3. Process and business impacts.

Geopolitics is always evolving. Geopolitical-risk management is a process, not a product. The right geopolitical framework for identifying and assessing geopolitical exposures at both the strategic and operational levels requires a well-designed process from briefings and communication at the boardroom to information sharing inside the organization, including two-way alerting tools. Corporate strategy discussions and major investments decisions of the company should always be submitted to a “geopolitical stress-test” at the boardroom. These processes will create inevitable synergies between strategy, risk management, and operation in building geopolitical resilience.
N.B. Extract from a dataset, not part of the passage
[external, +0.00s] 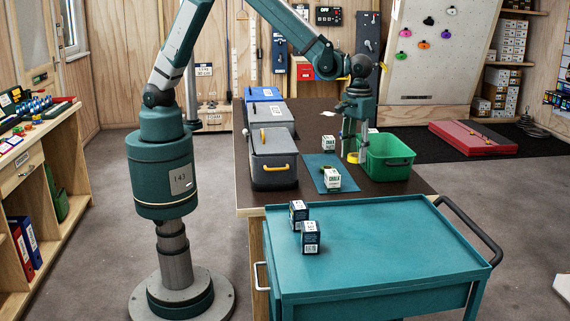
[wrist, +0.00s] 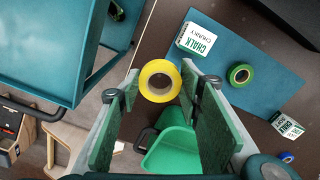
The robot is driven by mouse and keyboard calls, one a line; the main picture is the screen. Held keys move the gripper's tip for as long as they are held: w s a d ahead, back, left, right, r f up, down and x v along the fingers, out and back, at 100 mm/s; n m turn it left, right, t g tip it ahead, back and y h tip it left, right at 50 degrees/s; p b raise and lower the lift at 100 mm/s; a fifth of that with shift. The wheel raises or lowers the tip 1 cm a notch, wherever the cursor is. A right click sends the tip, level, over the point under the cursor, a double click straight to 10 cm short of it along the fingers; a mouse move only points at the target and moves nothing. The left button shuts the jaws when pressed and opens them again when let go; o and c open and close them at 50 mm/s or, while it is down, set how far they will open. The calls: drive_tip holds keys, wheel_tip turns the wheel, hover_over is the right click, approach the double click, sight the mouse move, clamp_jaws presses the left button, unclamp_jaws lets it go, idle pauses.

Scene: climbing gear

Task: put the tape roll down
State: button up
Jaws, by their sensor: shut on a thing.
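My gripper (external: 353,152) is over the dark table, between the blue mat (external: 318,174) and the green bin (external: 390,160). In the wrist view its fingertips (wrist: 160,80) are shut on a yellow tape roll (wrist: 160,64), with the roll's round hole facing the camera. The roll shows as a small yellow patch at the fingertips in the external view (external: 352,158). Whether its underside touches the table cannot be told. A green tape roll (wrist: 231,75) lies on the mat in the wrist view.
Chalk boxes (wrist: 201,40) stand on or beside the mat, one at its near end (external: 332,180). A blue tape roll (wrist: 287,157) lies near the mat. Grey lidded boxes (external: 273,165) line the table's left. Two dark boxes (external: 310,237) stand on the teal cart (external: 400,250), otherwise clear.

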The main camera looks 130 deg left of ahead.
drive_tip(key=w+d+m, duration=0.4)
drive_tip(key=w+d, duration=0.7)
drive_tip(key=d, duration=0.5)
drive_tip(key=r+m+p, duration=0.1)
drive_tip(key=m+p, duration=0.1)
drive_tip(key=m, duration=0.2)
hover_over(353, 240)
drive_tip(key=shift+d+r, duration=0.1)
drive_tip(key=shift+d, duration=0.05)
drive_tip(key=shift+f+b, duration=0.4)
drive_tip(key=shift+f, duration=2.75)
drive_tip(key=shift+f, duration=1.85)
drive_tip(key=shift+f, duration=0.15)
A final word of caution. Geopolitics affects the global business environment of companies. But companies cannot control geopolitics or play the geopolitical great game as a political actor. Companies are actually ill-equipped for playing that game and they will eventually lose, whenever they try to confront real geopolitical actors. Corporate geopolitics is about managing and leveraging the external geopolitical environment for strategic purposes, not about companies having their own foreign policy.

Geopolitical risks cannot be avoided, but they can be leveraged and managed. What companies and corporations can and should do is to explore the opportunities presented by geopolitics and manage the risks as part of their strategic vision and objectives. In a systematic and continuous process at the boardroom, corporate geopolitics can build a position of geopolitical resilience for companies to navigate a complex and volatile world.